═════ Information provided

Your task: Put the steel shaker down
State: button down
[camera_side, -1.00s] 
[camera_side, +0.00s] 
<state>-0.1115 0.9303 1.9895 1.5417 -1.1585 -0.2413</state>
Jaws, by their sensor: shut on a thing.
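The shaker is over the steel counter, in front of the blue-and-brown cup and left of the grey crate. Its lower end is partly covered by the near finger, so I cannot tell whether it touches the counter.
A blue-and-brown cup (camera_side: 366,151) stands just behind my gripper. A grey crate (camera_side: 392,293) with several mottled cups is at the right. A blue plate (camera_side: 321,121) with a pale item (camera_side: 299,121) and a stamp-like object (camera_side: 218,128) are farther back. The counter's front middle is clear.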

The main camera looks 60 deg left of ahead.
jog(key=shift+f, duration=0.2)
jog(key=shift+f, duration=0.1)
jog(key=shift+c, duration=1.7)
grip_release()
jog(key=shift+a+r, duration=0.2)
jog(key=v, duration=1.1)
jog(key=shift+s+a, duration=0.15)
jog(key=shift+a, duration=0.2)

══════════

Your instructions — Your task is to transcribe the line containing "[camera_side, -1.00s]" and every line after it, through the last line of the data, exactly as written and with nothing more.

Answer below —
[camera_side, -1.00s] 
[camera_side, +0.00s] 
<state>-0.1115 0.9303 1.9895 1.5417 -1.1585 -0.2413</state>
Jaws, by their sensor: shut on a thing.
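The shaker is over the steel counter, in front of the blue-and-brown cup and left of the grey crate. Its lower end is partly covered by the near finger, so I cannot tell whether it touches the counter.
A blue-and-brown cup (camera_side: 366,151) stands just behind my gripper. A grey crate (camera_side: 392,293) with several mottled cups is at the right. A blue plate (camera_side: 321,121) with a pale item (camera_side: 299,121) and a stamp-like object (camera_side: 218,128) are farther back. The counter's front middle is clear.

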The main camera looks 60 deg left of ahead.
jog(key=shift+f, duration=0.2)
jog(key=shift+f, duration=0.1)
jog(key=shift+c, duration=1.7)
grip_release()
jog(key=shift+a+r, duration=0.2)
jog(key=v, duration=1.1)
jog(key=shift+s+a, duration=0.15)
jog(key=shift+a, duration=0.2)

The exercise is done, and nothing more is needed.